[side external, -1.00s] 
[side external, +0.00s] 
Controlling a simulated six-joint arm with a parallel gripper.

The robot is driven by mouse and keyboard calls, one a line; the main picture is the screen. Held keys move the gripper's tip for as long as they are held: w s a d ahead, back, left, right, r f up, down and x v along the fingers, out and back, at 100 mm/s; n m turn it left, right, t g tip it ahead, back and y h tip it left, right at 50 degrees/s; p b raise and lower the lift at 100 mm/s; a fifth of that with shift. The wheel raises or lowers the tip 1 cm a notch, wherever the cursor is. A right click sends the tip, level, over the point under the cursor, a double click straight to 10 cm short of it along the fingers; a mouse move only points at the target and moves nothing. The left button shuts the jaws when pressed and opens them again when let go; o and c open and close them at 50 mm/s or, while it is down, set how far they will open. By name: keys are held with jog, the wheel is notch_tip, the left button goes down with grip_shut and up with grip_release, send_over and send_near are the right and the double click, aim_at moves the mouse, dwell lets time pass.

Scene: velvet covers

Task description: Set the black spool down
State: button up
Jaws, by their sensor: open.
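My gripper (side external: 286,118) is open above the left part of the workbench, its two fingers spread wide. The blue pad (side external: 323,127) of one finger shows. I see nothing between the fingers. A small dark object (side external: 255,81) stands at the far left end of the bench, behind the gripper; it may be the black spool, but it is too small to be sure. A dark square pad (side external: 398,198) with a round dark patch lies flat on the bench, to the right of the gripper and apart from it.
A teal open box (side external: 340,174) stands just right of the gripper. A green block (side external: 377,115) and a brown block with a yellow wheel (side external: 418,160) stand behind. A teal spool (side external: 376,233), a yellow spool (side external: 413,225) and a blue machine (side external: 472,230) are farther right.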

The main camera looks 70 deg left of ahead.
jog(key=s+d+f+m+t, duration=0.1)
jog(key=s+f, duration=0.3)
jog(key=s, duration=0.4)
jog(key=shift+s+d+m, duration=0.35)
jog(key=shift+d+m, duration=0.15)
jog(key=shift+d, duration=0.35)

**********

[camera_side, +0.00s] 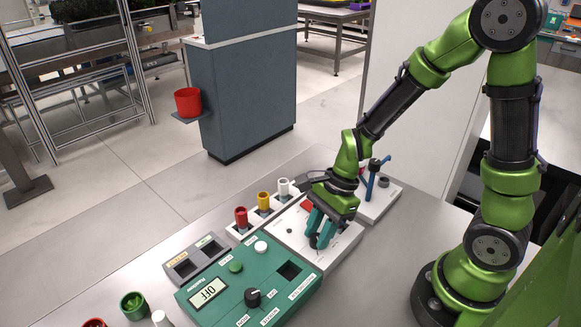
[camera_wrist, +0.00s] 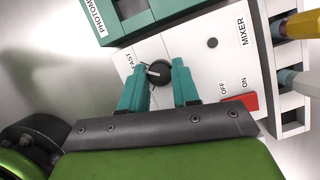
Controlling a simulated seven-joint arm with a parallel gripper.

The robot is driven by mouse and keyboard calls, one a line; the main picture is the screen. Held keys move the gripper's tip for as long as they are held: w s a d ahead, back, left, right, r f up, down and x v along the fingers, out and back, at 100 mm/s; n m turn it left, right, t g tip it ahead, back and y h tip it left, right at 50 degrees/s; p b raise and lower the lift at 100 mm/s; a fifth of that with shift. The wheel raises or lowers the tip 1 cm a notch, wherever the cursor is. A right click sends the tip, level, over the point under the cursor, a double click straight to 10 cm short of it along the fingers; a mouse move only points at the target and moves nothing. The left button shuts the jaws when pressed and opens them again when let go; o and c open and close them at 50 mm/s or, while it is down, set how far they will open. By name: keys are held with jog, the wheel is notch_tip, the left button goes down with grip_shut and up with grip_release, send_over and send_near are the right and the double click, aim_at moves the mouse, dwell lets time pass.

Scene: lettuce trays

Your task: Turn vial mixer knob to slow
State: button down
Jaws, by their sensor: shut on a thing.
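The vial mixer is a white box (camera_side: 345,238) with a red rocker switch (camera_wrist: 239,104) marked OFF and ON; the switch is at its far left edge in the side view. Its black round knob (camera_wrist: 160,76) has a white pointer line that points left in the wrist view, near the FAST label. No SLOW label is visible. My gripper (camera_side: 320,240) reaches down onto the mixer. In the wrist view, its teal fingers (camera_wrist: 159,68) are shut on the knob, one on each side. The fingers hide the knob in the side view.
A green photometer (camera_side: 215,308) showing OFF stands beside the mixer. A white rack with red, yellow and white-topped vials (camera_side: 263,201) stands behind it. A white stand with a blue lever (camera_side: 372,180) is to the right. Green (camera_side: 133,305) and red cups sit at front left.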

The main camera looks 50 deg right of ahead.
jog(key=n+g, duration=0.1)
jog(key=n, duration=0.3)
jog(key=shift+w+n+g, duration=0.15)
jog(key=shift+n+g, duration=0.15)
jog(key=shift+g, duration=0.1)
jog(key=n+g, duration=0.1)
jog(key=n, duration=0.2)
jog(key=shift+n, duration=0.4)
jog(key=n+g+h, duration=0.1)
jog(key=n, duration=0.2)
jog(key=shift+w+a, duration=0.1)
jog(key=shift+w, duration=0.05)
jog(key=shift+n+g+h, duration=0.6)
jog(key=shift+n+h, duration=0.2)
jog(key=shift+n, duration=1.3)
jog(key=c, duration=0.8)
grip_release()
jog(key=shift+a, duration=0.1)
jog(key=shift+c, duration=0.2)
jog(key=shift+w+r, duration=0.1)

**********

[Given task]: Return the lines of the records that include the string "Controlling".

[The response]:
Controlling a simulated six-joint arm with a parallel gripper.
Controlling a simulated seven-joint arm with a parallel gripper.

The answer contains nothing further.